Ghedi, 13 years old, is trying to escape Mogadishu, the capital city of Somalia. Now, before I start Ghedi’s story, let’s get ourselves situated. Here’s Mogadishu relative to the rest of Africa:
You can see that it’s a coastal city, on the southern end of the Horn of Africa (that’s the pokey piece of Africa jutting out right below the Saudi Arabia.) Let’s zoom in on that a little bit closer:
Note that Kenya is just southwest of Somalia. That’s important because Ghedi, the hero of our story, is trying to get out of Somalia and into Kenya. Specifically, he’s trying to reach Dadaab, a refugee camp in Kenya, 445 miles away. The journey looks like this:
To put that in perspective, here’s the trip from Independence to Nauvoo, shown at the same scale:
That’s 257 miles, according to Google — just over half the distance that Ghedi will need to travel in order to reach Dadaab in Kenya.

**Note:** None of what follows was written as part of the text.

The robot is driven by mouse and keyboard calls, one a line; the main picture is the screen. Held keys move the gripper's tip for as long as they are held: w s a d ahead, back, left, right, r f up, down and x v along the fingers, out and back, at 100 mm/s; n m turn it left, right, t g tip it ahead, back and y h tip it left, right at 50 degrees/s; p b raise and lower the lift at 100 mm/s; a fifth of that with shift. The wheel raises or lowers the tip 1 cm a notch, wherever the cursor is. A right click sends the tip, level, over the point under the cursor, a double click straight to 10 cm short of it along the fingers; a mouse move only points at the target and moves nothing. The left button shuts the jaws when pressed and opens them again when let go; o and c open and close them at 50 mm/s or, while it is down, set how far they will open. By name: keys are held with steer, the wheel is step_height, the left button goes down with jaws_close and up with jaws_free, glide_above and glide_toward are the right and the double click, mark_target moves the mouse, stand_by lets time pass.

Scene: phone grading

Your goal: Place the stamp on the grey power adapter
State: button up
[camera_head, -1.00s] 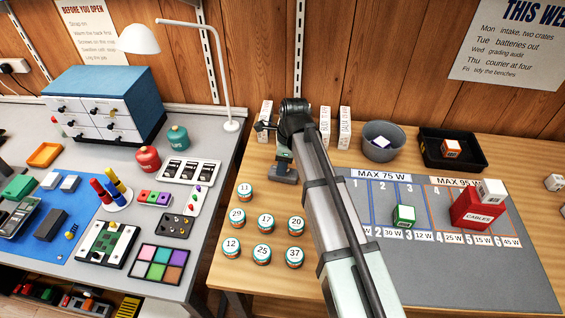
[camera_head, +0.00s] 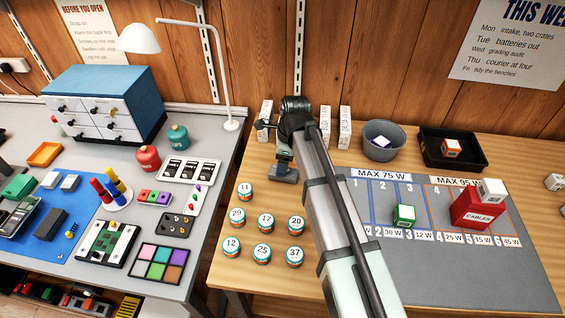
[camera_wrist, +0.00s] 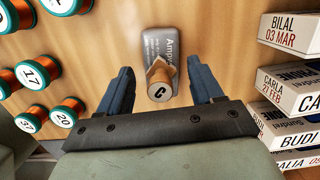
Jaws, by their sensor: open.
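The stamp (camera_wrist: 159,80), with a wooden body and a round cap marked "C", appears in the wrist view to stand on the grey power adapter (camera_wrist: 158,40), a grey block with partly hidden lettering. The stamp's cap faces my camera. My gripper (camera_wrist: 162,78) is open, with one finger on each side of the stamp and visible gaps to both. In the head view the grey adapter (camera_head: 285,176) lies on the wooden table below my gripper (camera_head: 284,155). The stamp is too small or hidden to make out there.
Numbered spools (camera_head: 264,222) stand left of my arm. Upright name-labelled boxes (camera_head: 345,128) stand to the right. A grey bowl (camera_head: 382,143), a black tray (camera_head: 478,160), and a grey mat (camera_head: 450,270) with a red cables box (camera_head: 474,211) lie farther right.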

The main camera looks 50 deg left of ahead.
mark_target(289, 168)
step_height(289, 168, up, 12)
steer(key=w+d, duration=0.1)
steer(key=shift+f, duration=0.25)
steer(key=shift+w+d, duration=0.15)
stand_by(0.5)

Or, to compare with the trek from Winter Quarters to Salt Lake City:
That trip is 938 miles — about twice as far as Ghedi needs to go.
So quick review:
- Independence to Nauvoo — 257 miles
- Mogadishu to Dadaab — 445 miles
- Winter Quarters to Salt Lake City — 938 miles
But let’s get to the real issue: why is Ghedi (along with hundreds of thousands of others) trying to escape from his home in Somalia? Right now there are two very compelling reasons to leave.
First, Somalia is facing a drought. Not a “please be considerate and water your lawn only three times a week” kind of drought. This drought is consistently described by various news sources as the worst drought Somalia has faced in 60 years. And that’s saying something for a country that experiences drought every five or six years. So Ghedi is having a hard time finding anything to eat. And that certainly motivates a person to find new habitations.
Second: Al-Shabaab. Back in the summer of 2006, southern Somalia came under control the Islamic Courts Union (ICU). There was a lot of fighting, and by the end of 2006 the ICU had been defeated. At this point, the ICU fractured into smaller groups. One of these groups is Al-Shabbab, a fundamentalist group pushing to impose a strict Islamic law in Somalia.
Al-Shabaab has obtained significant power in southern Somalia since 2009.
Is that necessarily a bad thing? I mean, in a chaotic, lawless country, wouldn’t strict Sharia law be better than no law at all? Maybe. I’m no expert on Al-Shabaab or Somalia, so I turn to Wikipedia for a description of the group’s activities:
in the port of Kismayo, a young girl accused of adultery was buried up to her neck in the field of a soccer stadium packed with spectators, and then stoned to death; her family said that she was only thirteen years old and had in fact been gang-raped. This summer, in the ancient coastal town of Merca, the Shabaab decreed that gold and silver dental fillings were un-Islamic, and dispatched patrols to yank them out of people’s mouths.
The disturbing acts of violence … including beheadings and amputations and the pulling of gold fillings … are often committed by illiterate children rather than radical leaders. There has been little reporting in the West of the fact that a wide majority of al Shabab factions have actively cooperated with international humanitaritan relief efforts – if only for a fee.
I suppose the answer is, “It’s complicated.” But not really complicated. Because when thousands of people decide it would be better to trek out into the wilderness than to stay at home, that’s a pretty clear sign that things aren’t doing so hot.